* GIVEN REQUEST *
Repeat all the material exactly; pictures stay out of your copy.

* EXTRACTED MATERIAL *
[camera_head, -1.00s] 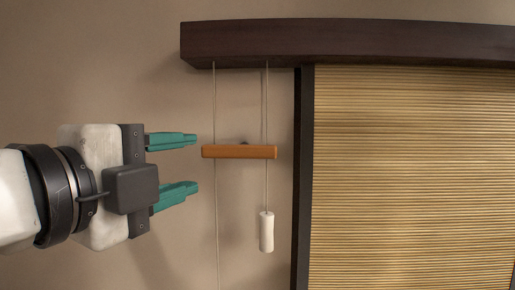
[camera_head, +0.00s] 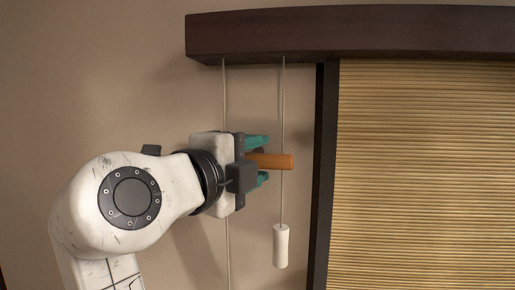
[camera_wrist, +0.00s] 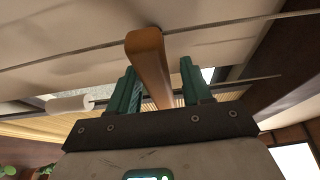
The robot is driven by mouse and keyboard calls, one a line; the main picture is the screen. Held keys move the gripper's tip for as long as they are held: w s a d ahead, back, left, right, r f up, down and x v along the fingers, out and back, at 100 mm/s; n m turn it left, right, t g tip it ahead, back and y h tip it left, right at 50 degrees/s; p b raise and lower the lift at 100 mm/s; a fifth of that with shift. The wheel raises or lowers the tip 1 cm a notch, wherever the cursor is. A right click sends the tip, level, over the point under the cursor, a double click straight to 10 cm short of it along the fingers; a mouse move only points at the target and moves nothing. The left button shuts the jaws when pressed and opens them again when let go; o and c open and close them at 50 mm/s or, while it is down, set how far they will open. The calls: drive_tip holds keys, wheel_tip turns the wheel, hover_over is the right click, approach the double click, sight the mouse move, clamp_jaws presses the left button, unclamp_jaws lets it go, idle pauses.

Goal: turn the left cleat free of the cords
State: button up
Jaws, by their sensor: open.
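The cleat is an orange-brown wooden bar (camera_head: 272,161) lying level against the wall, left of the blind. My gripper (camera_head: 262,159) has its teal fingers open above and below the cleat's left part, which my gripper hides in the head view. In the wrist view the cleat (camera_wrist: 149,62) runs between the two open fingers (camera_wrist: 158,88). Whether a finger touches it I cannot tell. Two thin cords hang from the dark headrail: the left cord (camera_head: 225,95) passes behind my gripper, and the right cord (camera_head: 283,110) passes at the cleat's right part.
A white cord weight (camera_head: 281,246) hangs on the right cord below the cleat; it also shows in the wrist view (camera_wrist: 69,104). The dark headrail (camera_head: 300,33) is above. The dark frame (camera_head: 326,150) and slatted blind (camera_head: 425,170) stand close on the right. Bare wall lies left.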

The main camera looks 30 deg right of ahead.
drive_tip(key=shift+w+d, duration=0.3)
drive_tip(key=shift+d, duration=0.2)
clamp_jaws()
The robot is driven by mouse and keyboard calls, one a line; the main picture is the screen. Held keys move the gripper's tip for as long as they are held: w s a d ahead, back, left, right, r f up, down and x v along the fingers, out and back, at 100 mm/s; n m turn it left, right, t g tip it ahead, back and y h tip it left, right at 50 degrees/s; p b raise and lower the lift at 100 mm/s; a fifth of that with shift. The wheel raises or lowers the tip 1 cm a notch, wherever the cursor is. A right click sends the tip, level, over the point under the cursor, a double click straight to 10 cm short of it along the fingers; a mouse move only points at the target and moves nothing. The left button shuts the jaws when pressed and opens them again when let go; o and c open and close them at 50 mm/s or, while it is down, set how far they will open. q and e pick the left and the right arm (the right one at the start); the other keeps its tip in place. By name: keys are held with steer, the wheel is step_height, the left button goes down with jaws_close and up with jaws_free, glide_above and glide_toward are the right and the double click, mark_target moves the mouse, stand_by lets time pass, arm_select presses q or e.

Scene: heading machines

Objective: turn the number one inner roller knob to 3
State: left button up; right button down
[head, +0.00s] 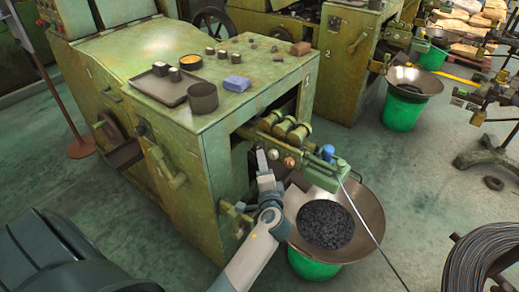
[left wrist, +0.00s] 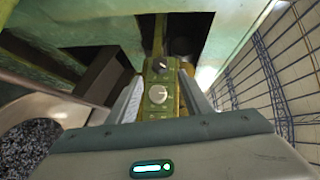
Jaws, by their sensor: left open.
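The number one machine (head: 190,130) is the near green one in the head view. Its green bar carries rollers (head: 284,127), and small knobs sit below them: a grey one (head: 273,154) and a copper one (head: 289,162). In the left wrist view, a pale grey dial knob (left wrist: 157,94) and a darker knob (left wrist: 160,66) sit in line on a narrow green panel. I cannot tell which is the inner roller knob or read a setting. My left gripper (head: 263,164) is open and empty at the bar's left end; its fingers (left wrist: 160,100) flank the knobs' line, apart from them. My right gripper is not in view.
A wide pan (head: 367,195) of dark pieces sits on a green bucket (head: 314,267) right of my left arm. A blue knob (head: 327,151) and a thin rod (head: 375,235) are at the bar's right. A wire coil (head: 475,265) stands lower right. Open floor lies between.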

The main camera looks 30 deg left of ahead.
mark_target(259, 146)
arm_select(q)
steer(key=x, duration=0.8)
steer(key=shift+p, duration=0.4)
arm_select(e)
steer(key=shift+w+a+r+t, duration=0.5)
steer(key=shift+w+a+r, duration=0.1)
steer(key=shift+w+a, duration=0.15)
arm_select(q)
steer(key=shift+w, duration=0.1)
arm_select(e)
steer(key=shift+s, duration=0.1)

* TASK OUTPUT *
[camera_head, -1.00s] 
[camera_head, +0.00s] 
[camera_wrist, +0.00s] 
The robot is driven by mouse and keyboard calls, one a line; the main picture is the screen. Held keys move the gripper's tip for as long as they are held: w s a d ahead, back, left, right, r f up, down and x v along the fingers, out and back, at 100 mm/s; n m turn it left, right, t g tip it ahead, back and y h tip it left, right at 50 degrees/s; p b raise and lower the lift at 100 mm/s; a fifth of that with shift. The wheel raises or lowers the tip 1 cm a notch, wherever the cursor is. A right click sends the tip, level, over the point under the cursor, a double click straight to 10 cm short of it along the fingers; a mouse move only points at the target and moves nothing. The left button shuts the jaws when pressed and opens them again when let go; o and c open and close them at 50 mm/s or, while it is down, set how far they will open. The calls: drive_tip holds keys, wheel_tip turns the wheel, hover_over is the right click, approach the double click, sight the mouse move, clamp_jaws presses the left button, unclamp_jaws lets it go, idle pauses.

Goal: turn the left cleat free of the cords
State: button up
Jaws, by their sensor: open.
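The cleat is an orange-brown wooden bar (camera_head: 272,161) lying level against the wall, left of the blind. My gripper (camera_head: 262,159) has its teal fingers open above and below the cleat's left part, which my gripper hides in the head view. In the wrist view the cleat (camera_wrist: 149,62) runs between the two open fingers (camera_wrist: 158,88). Whether a finger touches it I cannot tell. Two thin cords hang from the dark headrail: the left cord (camera_head: 225,95) passes behind my gripper, and the right cord (camera_head: 283,110) passes at the cleat's right part.
A white cord weight (camera_head: 281,246) hangs on the right cord below the cleat; it also shows in the wrist view (camera_wrist: 69,104). The dark headrail (camera_head: 300,33) is above. The dark frame (camera_head: 326,150) and slatted blind (camera_head: 425,170) stand close on the right. Bare wall lies left.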

The main camera looks 30 deg right of ahead.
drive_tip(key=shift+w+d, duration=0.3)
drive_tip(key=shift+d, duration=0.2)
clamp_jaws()
The robot is driven by mouse and keyboard calls, one a line; the main picture is the screen. Held keys move the gripper's tip for as long as they are held: w s a d ahead, back, left, right, r f up, down and x v along the fingers, out and back, at 100 mm/s; n m turn it left, right, t g tip it ahead, back and y h tip it left, right at 50 degrees/s; p b raise and lower the lift at 100 mm/s; a fifth of that with shift. The wheel raises or lowers the tip 1 cm a notch, wherever the cursor is. A right click sends the tip, level, over the point under the cursor, a double click straight to 10 cm short of it along the fingers; a mouse move only points at the target and moves nothing. The left button shuts the jaws when pressed and opens them again when let go; o and c open and close them at 50 mm/s or, while it is down, set how far they will open. q and e pick the left and the right arm (the right one at the start); the other keeps its tip in place. By name: keys are held with steer, the wheel is step_height, the left button goes down with jaws_close and up with jaws_free, glide_above and glide_toward are the right and the double click, mark_target moves the mouse, stand_by lets time pass, arm_select presses q or e.

Scene: heading machines

Objective: turn the number one inner roller knob to 3
State: left button up; right button down
[head, +0.00s] 
[left wrist, +0.00s] 
Jaws, by their sensor: left open.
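The number one machine (head: 190,130) is the near green one in the head view. Its green bar carries rollers (head: 284,127), and small knobs sit below them: a grey one (head: 273,154) and a copper one (head: 289,162). In the left wrist view, a pale grey dial knob (left wrist: 157,94) and a darker knob (left wrist: 160,66) sit in line on a narrow green panel. I cannot tell which is the inner roller knob or read a setting. My left gripper (head: 263,164) is open and empty at the bar's left end; its fingers (left wrist: 160,100) flank the knobs' line, apart from them. My right gripper is not in view.
A wide pan (head: 367,195) of dark pieces sits on a green bucket (head: 314,267) right of my left arm. A blue knob (head: 327,151) and a thin rod (head: 375,235) are at the bar's right. A wire coil (head: 475,265) stands lower right. Open floor lies between.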

The main camera looks 30 deg left of ahead.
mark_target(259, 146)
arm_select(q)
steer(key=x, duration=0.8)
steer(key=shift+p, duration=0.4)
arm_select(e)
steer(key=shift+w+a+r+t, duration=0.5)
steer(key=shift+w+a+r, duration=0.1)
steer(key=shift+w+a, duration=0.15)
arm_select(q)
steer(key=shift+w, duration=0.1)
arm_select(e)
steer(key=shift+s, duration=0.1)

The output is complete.